Description
Abstract—In developing nations such as Tanzania, the integration of technology in educational administration is
constrained by cost, intermittent connectivity, and limited technical support. Early low-cost attendance prototypes (e.g.,
colour-tag detection with photoresistors) are attractive but fragile: sensor readings drift under ambient-light variation and
rule-based timers cannot model real student behaviour. This paper proposes an Edge-AI upgrade, ‘Automatic Attendance
Taker 2.0’, which replaces analogue sensing with a hybrid computer vision and time-series pipeline that runs on
Raspberry Pi-class devices.
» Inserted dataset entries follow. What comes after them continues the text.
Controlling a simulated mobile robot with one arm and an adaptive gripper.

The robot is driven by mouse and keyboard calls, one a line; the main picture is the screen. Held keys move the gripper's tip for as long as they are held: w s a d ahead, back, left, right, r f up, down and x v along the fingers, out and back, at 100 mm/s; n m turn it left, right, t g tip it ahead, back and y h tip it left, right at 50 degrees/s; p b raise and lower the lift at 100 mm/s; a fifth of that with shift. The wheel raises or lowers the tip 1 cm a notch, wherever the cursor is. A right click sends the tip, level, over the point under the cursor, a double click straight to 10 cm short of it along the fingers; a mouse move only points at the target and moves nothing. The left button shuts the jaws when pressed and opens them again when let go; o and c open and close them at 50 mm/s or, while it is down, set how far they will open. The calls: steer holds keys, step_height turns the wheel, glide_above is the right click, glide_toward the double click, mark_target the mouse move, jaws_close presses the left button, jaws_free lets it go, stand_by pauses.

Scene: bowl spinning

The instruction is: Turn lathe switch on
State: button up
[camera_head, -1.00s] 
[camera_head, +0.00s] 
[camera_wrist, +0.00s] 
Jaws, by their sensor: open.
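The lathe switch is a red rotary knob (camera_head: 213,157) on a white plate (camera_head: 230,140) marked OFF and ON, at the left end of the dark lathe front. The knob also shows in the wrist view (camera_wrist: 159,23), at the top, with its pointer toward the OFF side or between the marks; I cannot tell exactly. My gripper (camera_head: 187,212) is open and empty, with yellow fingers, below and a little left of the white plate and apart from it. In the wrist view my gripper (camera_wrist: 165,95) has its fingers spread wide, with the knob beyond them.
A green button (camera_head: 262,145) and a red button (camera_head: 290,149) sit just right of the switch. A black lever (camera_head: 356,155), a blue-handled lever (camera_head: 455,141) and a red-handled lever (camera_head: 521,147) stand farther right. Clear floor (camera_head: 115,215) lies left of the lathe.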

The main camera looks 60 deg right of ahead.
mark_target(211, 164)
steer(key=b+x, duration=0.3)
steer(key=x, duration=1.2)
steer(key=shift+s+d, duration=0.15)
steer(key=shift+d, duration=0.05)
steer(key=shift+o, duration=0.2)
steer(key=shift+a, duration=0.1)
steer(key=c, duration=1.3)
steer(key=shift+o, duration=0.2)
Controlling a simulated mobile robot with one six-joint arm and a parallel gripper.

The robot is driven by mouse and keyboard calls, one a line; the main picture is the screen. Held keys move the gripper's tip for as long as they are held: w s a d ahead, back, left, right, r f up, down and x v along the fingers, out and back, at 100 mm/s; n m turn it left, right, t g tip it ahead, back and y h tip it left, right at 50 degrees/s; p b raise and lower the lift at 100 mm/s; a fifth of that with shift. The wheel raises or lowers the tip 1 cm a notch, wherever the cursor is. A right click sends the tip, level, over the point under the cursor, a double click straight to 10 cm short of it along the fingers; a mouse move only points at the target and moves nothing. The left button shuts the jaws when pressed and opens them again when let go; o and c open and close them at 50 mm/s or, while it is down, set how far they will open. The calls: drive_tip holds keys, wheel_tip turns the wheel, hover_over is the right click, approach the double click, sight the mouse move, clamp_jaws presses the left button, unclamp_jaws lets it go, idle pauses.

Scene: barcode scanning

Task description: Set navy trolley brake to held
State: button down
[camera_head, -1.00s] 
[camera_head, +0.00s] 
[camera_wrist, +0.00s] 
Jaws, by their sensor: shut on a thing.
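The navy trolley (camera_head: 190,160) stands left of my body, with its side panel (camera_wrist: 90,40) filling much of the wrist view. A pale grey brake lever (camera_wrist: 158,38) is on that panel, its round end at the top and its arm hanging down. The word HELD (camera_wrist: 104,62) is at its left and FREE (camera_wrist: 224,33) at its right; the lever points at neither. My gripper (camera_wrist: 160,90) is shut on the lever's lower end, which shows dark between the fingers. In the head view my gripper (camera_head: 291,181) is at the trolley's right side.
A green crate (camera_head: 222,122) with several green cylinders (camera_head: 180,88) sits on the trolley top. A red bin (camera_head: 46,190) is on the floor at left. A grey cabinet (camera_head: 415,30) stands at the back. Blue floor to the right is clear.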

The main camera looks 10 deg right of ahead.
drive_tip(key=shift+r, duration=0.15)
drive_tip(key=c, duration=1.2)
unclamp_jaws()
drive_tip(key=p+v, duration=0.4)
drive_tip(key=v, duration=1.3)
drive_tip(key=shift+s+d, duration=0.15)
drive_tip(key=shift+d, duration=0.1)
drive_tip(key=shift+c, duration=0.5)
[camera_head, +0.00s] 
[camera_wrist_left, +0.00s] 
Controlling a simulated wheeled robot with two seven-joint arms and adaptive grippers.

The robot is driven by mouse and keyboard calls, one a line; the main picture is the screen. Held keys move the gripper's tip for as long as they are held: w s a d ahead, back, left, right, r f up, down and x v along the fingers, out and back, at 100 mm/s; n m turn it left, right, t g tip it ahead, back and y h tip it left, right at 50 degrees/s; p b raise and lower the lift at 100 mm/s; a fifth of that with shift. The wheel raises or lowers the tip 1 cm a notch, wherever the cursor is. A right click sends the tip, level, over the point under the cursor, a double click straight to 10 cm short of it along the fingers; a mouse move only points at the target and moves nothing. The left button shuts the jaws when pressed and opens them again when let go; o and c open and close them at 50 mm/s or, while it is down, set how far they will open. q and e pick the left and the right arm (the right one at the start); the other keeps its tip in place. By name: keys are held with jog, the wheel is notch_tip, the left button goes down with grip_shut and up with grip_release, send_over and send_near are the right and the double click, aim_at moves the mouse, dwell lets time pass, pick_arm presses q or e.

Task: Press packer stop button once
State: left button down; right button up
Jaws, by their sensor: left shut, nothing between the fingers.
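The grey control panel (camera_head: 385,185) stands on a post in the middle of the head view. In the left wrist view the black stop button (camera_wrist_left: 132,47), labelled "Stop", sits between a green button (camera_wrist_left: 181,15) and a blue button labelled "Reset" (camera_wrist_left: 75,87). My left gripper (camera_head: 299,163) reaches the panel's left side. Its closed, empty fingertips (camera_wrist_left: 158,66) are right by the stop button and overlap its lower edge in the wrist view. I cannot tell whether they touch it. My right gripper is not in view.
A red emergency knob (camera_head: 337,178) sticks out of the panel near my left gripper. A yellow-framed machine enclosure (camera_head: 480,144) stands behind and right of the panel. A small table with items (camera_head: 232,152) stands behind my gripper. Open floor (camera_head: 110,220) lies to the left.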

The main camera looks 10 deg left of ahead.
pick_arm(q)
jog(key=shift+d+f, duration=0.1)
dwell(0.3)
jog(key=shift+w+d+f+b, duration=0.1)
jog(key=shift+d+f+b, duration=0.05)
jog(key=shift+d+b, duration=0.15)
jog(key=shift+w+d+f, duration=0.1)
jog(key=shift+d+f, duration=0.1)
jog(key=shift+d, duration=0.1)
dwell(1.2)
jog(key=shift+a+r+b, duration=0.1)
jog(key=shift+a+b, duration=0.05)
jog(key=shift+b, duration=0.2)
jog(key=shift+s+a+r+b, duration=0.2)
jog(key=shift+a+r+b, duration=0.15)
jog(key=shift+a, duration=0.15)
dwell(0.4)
We introduce Invariant Color-Tag Recognition (ICTR), a lightweight CNN with illumination
normalisation and augmentation to identify students robustly under daylight, shade, and indoor lighting. To monitor
behaviour, we model entry/exit logs as sequences and apply an LSTM-based anomaly detector that flags prolonged
absence and atypical movement patterns, triggering local alerts (SMS/WhatsApp gateway) without relying on cloud
services. A proof-of-concept evaluation on a pilot dataset with synthetic illumination augmentation demonstrates strong
identification accuracy and practical real-time latency on commodity edge hardware, suggesting a scalable pathway for
affordable school safeguarding and administration in resource-constrained environments.